Alexander Winkler: Sonata for Viola and Piano; Two Pieces for Viola and Piano; Varvara Gaigerova: Suite for Viola and Piano; Paul Juon: Sonata for Viola and Piano. Eliesha Nelson, viola; Glen Inanga, piano. Sono Luminus. $16.99.

     The longstanding neglect of the viola as a solo instrument shows many signs of ending. Modern violists are not content to be relegated to accompaniment roles and center-of-the-orchestra modesty, and producers in search of interesting new repertoire – and interesting new soloists – are discovering that there is a great deal of unexplored material for the viola out there…and not only from composers influenced by that towering 20th-century figure, Lionel Tertis (1876-1975).
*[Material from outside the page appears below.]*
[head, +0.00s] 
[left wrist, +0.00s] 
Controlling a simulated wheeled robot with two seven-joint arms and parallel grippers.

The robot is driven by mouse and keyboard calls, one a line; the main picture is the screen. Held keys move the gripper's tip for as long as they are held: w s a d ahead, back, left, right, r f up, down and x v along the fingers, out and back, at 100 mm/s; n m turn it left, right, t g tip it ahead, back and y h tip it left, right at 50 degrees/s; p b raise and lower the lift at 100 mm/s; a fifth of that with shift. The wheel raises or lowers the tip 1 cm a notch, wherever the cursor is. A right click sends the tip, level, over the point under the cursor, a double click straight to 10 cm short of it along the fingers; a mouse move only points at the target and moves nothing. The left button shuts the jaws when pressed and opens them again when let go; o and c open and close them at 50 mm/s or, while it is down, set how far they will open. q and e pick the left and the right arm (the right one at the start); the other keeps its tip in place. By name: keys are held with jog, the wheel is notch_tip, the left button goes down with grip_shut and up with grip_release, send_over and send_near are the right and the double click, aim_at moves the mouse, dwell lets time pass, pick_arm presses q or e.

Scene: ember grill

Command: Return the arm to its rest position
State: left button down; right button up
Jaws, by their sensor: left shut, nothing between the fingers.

It turns out that even in the Classical era, there was some very interesting music written for viola soloists to play; and in more modern times, there is something of a treasure trove (still being mined) of viola works not influenced by Tertis. On the 18th-century front, the concertos by Carl Philipp Stamitz (son of the famed Johann, leader of the Mannheim court orchestra) and Franz Anton Hoffmeister (best known today as a music publisher – of Haydn, Mozart, Beethoven, Clementi, Pleyel and others) provide a fine opportunity for Victoria Chiang to excel in the solo role, with Markand Thakar and the Baltimore Chamber Orchestra offering balanced and attractively buoyant backup. The Stamitz concerto is the most interesting of the three and the most “violistic,” emphasizing the solo instrument’s warmth and glow in an unusually orchestrated work that includes divisi violas plus clarinets rather than oboes – the clarinet’s range and sound world being closer to that of the viola. The virtuosity that this concerto demands is substantial, including harmonics and left-hand pizzicati that make it sound in some ways like a 19th-century work rather than one written around 1774. The Hoffmeister concertos are also well made, but they are more ordinary in sound and approach. Both are elegant enough in their first movements and cheerful enough in their finales, and both have slow movements that are wistful rather than profound. Hoffmeister’s orchestration is more traditional than that of Stamitz, and Hoffmeister emphasizes the viola’s upper range to a greater degree, creating works that are certainly pleasant but ultimately not terribly distinguished – even from each other. Nevertheless, they are filled with lovely moments and are quite well played on this CD.

     The viola-and-piano music performed by Eliesha Nelson and Glen Inanga on a CD called “Russian Viola Sonatas” is almost all unfamiliar: every piece here except the sonata by Paul Juon (1872-1940) is a world première recording. The Juon is an interesting blend of Brahmsian elements and Russian folk music, structured in the traditional three movements and featuring some interesting approaches to an uneven meter. In scale, though, it does not approach the sonata by Alexander Winkler (1865-1935), a massive work that lasts over half an hour and concludes with a movement called “Variations sur un air Breton” – and has all four movements in the same key, C minor. This is a dark piece, as the key indicates, and one in which stormy elements are nicely set against calmer major-key ones in which, at times, the piano leads the music and the viola becomes the accompanist. The concluding variations, which even include a fugue immediately before the coda, are impressively sure-handed and provide both players with opportunities to shine as virtuosi. Winker’s Two Pieces for Viola and Piano is a smaller and much shorter work that nicely contrasts a meditative first movement with a Scherzino that amusingly portrays children playing with a spinning top. But none of these works seems as completely Russian as the suite by Varvara Gaigerova (1903-1944), which consists of four short movements reflecting folk idioms not only of Russia itself but also of some of the minority Soviet nationalities whose songs Gaigerova transcribed (Uzbek, Tatar, Kazakh and others). There is considerable chromaticism in Gaigerova’s suite, with the opening and final movements conveying a feeling of desolation while the two middle ones are more good-hearted. Nelson and Inanga have clearly studied these works carefully and internalized their salient elements: the performances not only sound very good but also seem quite idiomatic, even though neither performer is even a bit Russian – Nelson comes from Alaska and Inanga from England. Taken together, the Russian disc and that featuring 18th-century concertos show to just how great an extent the neglect of the viola has turned into an appreciation of its unique and very beautiful sound.